Write the Page for the Skim, Then the Read
Nobody reads your landing page top to bottom on the first pass. They skim. Win the skim and you earn the read — here's how direct-response copy is built backwards.
Here’s an uncomfortable fact about the page you worked so hard on: the first time someone hits it, they don’t read it. They skim. Eyes jump to headlines, bold words, buttons, and the occasional list. Paragraphs get skipped entirely.
Good direct-response copy is built for that behavior on purpose. You write the page so the skim alone tells the whole story — and only then do you write the prose that rewards the people who slow down.

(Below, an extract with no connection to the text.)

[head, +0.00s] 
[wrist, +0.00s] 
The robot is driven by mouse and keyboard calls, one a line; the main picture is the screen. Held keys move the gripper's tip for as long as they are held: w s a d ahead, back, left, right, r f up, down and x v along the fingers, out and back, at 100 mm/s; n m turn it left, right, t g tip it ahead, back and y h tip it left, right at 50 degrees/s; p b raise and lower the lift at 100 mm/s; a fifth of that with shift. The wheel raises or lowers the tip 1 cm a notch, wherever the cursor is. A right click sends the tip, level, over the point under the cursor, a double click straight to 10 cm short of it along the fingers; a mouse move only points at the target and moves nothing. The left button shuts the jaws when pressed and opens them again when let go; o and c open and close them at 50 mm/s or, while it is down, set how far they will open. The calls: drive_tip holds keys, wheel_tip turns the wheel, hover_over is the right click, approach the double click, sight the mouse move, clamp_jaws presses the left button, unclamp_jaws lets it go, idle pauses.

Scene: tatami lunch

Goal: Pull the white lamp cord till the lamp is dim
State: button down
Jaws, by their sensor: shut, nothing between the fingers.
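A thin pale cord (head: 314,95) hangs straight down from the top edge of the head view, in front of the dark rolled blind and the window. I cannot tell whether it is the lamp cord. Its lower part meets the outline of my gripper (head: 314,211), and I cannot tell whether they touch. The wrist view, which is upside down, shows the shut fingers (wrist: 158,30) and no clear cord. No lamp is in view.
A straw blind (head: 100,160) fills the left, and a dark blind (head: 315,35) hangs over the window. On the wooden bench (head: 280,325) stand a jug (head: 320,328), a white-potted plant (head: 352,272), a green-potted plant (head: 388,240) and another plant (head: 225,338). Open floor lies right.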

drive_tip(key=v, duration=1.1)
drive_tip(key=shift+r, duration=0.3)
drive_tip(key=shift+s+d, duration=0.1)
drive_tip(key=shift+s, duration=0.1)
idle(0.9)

The skim layer carries the argument
Read just the headlines and subheads of a strong landing page, ignoring every paragraph. If it still makes the case — problem, solution, proof, offer, next step — the skim layer is doing its job. If it reads like a table of contents (“Features,” “About,” “Pricing”), it’s furniture, not copy.

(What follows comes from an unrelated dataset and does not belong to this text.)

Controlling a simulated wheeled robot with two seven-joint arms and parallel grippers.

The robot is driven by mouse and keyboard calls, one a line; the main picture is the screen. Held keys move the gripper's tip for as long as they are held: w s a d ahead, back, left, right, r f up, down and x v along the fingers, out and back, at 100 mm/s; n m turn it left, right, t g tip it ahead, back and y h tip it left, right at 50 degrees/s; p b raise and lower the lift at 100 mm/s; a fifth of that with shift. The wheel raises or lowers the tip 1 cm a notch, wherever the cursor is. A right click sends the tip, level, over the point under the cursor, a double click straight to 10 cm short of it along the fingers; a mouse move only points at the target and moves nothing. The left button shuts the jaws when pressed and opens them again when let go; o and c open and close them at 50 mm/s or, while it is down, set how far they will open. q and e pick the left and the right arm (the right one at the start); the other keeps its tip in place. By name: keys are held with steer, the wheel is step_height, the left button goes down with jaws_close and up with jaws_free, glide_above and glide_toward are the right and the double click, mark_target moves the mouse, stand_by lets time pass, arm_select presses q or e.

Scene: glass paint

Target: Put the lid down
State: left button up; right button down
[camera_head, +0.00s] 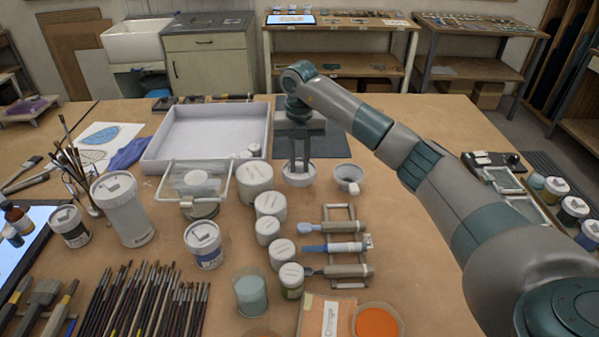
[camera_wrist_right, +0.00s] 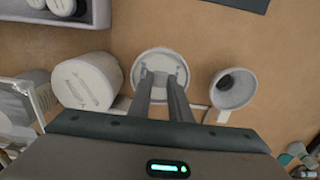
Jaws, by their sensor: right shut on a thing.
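My right gripper (camera_head: 299,168) points down with its fingers shut on a round white lid (camera_head: 299,180). In the right wrist view the gripper (camera_wrist_right: 163,83) grips the lid (camera_wrist_right: 160,56) at its middle, and the lid's pale rim shows around the fingertips. The lid is close to the brown tabletop; I cannot tell whether it touches. My left gripper is not in view.
A white-lidded jar (camera_head: 256,180) stands close left of the lid, with more jars in a line below. A pale tray (camera_head: 160,150) lies at the back left. Bare tabletop lies just beyond the lid and cup in the wrist view.

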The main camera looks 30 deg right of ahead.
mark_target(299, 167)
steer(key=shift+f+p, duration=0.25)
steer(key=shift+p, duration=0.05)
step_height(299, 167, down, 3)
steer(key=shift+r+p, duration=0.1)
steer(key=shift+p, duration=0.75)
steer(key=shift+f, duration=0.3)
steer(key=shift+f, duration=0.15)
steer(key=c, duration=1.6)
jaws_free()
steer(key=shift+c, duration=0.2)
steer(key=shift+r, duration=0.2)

So write your headings as sentences that say something:
- Not “Our Process” → “You queue a request; we ship it in about 48 hours.”
- Not “Results” → “Clients have called us their secret weapon since 2007.”
- Not “Pricing” → “One flat fee. Pause anytime.”
Each heading should advance the argument by one step. Stacked together, they’re the elevator pitch.
Then write the read layer
The paragraphs underneath are for the smaller, more valuable audience — the people who’ve decided you might be worth it and want detail before they act. This is where you handle the objection, give the specific number, tell the short story.
The skim earns attention. The read earns the decision. You need both, in that order.
Don’t make the read layer do the skim’s job, and don’t make the skim layer carry detail it can’t hold. They’re different jobs for different moments of the same visit.
Cut until it’s a little uncomfortable
Most pages are too long because they were written once, top to bottom, and never edited backwards. Try this pass: delete every sentence that doesn’t either advance the argument or remove a specific doubt. Adjectives go first. “Very,” “really,” “truly” — gone. The hedge words that soften your claim — gone.
What’s left is shorter, sharper, and more believable. A page that says one true, specific thing beats a page that says five vague ones.
One voice, all the way down
The last thing: the skim and the read have to sound like the same person. If your headlines are punchy and your paragraphs turn into corporate fog, the reader feels the seam and trusts you less. Write the whole thing the way you’d actually explain it to a smart friend who asked what you do. Then tighten it until it earns the click.